O diretor da EEMTI Governador Adauto Bezerra, Cícero Adauto dos Santos, revela que o retorno da comunidade em relação à iniciativa tem sido muito positivo. “Afirmo isso a partir da empolgação de alunos, professores, funcionários e pais, que compreenderam, de forma muito tranquila, que é preciso o engajamento de todos no cuidado com a natureza. A escola deve abraçar iniciativas desse porte, pois a educação ambiental se fortalece dentro dos muros da escola e extrapola esses limites ao adentrar as consciências e reverberar nas ações cotidianas de cada cidadão”, pontua.
Pelo sucesso obtido, o trabalho foi inscrito na 6ª edição do Prêmio Jovens Pioneiros, promovido pelo Instituto Aegea em 8 estados brasileiros, tendo sido um dos vencedores nacionais do certame, que foi concluído em dezembro passado. Como premiação, a dupla cratense viajou a São Paulo-SP, onde permaneceu do dia 7 ao dia 10 deste mês, participando de um roteiro histórico-cultural e tendo, ainda, a oportunidade de compartilhar o projeto com outros estudantes, também premiados.

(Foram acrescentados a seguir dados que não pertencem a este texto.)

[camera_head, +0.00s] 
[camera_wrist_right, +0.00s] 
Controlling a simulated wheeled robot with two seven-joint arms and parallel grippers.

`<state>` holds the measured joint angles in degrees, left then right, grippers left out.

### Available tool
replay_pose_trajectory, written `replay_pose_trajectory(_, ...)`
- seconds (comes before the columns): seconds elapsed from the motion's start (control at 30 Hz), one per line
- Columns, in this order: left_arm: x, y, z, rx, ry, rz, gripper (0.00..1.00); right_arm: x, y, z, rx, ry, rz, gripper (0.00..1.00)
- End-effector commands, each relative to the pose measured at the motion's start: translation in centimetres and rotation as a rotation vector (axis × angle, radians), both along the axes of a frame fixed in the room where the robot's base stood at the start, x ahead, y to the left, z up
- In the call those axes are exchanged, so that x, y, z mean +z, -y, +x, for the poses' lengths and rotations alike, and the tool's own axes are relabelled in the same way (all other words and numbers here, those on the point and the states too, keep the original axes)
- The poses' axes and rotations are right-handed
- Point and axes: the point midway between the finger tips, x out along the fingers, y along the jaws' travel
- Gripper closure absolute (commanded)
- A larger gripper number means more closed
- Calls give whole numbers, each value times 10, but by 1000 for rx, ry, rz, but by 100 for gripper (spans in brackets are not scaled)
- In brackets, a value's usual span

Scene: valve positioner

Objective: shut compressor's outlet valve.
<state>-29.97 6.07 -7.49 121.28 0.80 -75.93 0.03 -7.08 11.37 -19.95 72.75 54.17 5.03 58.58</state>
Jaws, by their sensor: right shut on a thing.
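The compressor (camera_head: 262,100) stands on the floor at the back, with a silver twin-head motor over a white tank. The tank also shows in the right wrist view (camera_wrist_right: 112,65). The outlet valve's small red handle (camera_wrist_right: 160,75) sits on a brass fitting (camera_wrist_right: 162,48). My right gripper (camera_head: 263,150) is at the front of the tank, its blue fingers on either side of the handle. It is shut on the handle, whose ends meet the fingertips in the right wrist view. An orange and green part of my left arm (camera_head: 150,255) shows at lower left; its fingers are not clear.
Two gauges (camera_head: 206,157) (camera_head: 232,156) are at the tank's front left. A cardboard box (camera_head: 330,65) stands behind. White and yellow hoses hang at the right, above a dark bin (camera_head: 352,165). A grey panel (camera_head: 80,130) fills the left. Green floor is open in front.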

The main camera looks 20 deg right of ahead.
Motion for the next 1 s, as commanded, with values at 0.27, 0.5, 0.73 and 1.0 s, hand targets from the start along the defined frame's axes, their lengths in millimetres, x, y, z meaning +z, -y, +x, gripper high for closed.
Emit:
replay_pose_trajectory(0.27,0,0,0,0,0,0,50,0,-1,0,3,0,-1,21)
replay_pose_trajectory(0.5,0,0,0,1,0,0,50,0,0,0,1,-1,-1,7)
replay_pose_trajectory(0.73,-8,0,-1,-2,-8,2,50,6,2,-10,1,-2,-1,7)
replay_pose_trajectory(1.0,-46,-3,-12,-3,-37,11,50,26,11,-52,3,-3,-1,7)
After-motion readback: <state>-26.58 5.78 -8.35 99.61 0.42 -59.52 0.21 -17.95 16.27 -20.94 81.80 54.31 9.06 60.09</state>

O prêmio nacional em saneamento tem “relevância imensa”, na visão de Kallebe. “Essa repercussão traz à tona a importância da reciclagem, mostrando que até os resíduos mais simples podem ser transformados em algo valioso. Além disso, chama a atenção para o apoio à arte e à cultura, ao mostrar como a sustentabilidade pode ser aliada à expressão artística, ampliando o impacto das iniciativas. Pequenas ações, quando feitas com criatividade e consciência, podem gerar grandes mudanças e inspirar outras pessoas a agirem de forma responsável”, considera.
“A viagem não era apenas para conhecer pontos turísticos e culturais. Participamos de encontros e palestras, tivemos a oportunidade de conhecer verdadeiras histórias de superação. Cada palestrante expôs sua trajetória e vivências, que soavam em mim como um impulso. Passei a alimentar o desejo de ir além”, conta Maria Eduarda.
A jovem frisa sobre a importância da persistência para que a ideia tenha rendido bons frutos. “Se não tivéssemos tido a sede por conquistar algo e ver o nosso projeto dando certo, não teríamos chegado onde chegamos. Acima de tudo, o apoio familiar foi fundamental, pois em todos os momentos que pensávamos que não iríamos conseguir, eles nos davam colo e conselho para que continuássemos tentando até o final. O projeto foi importante em muitos sentidos, como em relação à minha forma de enxergar uma dificuldade e tentar resolvê-la de forma criativa, e também quanto à importância do trabalho em equipe, pois sozinha eu não teria conseguido”, salienta.
Kallebe reforça o significado da parceria. “Vou levar comigo tudo o que aprendi, mas o que considero mais importante é o valor do trabalho em equipe e o desenvolvimento da autoconfiança. Tanto eu quanto minha dupla aprendemos a acreditar mais em nós mesmos ao longo do processo. Juntos, aprendemos a confiar um no outro, a lidar com desafios e a unir nossas forças para alcançar algo muito maior do que poderíamos sozinhos. Esse trabalho em conjunto me mostrou que o verdadeiro sucesso vem da colaboração, e a jornada foi ainda mais rica e transformadora por termos caminhado lado a lado, compartilhando aprendizados e superando obstáculos”, observa.
Alcançar diferentes públicos e compartilhar os aprendizados adquiridos ao longo do processo são algumas das premissas do Ecoart, de acordo com Kallebe. “Como parte dessa missão, participamos da ação social ‘Prospera’, promovida pelo grupo Aegea. Também incluímos alunos neurodivergentes da nossa escola, reforçando o propósito de tornar o projeto acessível e transformador para todos. Embora já tenhamos concluído nossa participação no Pioneiros, nosso compromisso com o Ecoart continua, e temos planos de expandir sua aplicação, participando de novas iniciativas, tanto dentro quanto fora da escola, para continuar inspirando mudanças positivas no meio ambiente”, finaliza.
“O nosso projeto abre portas para a criatividade e a inclusão de diversas comunidades, que passam a entender mais sobre o saneamento, e compreendem que se não zelarmos pela nossa natureza, iremos sofrer juntos com ela. Estamos sempre repassando informações e aprendizados, mostrando que se conseguimos chegar lá com algo simples, mas inovador, todos também podem conseguir”, conclui Maria Eduarda.
O Instituto Aegea é uma organização sem fins lucrativos, que é mantida pela Aegea Saneamento, empresa controladora da Ambiental Crato. O projeto Pioneiros – que foi o celeiro para a criação do Ecoart – é uma das ações desenvolvidas pelo Instituto, voltado para alunos do Ensino Médio regular de escolas públicas. O objetivo é proporcionar aos jovens acesso ao conhecimento sobre o mercado de trabalho e a atuação de diferentes profissões, especialmente na área de saneamento básico.